**DO THIS:** Copy all lines that contain the word "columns".

**SUPPLIED MATERIAL:**
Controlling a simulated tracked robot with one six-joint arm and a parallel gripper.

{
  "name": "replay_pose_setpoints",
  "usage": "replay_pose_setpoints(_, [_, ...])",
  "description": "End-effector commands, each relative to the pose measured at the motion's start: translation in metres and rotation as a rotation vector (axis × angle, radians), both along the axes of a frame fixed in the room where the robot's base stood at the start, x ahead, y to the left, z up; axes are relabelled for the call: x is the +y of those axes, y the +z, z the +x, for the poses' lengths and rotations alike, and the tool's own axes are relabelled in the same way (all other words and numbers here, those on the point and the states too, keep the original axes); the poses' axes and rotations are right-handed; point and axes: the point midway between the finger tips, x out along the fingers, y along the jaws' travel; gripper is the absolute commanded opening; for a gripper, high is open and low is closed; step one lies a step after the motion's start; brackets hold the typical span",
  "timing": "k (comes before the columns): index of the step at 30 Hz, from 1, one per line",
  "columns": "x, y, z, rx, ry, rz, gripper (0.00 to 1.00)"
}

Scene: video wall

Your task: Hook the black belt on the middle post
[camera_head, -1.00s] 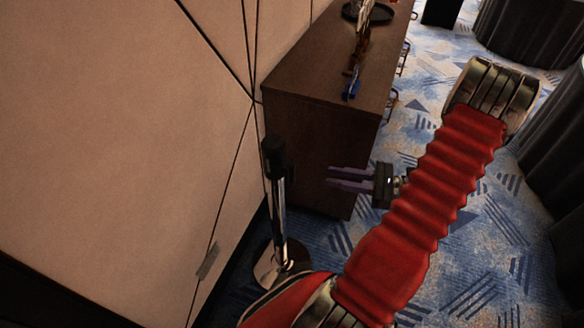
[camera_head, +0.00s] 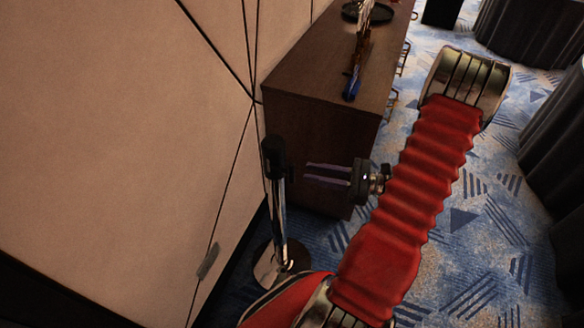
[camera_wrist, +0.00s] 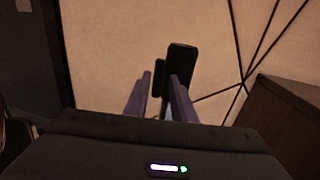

**TASK ANSWER:**
  "timing": "k (comes before the columns): index of the step at 30 Hz, from 1, one per line",
  "columns": "x, y, z, rx, ry, rz, gripper (0.00 to 1.00)"

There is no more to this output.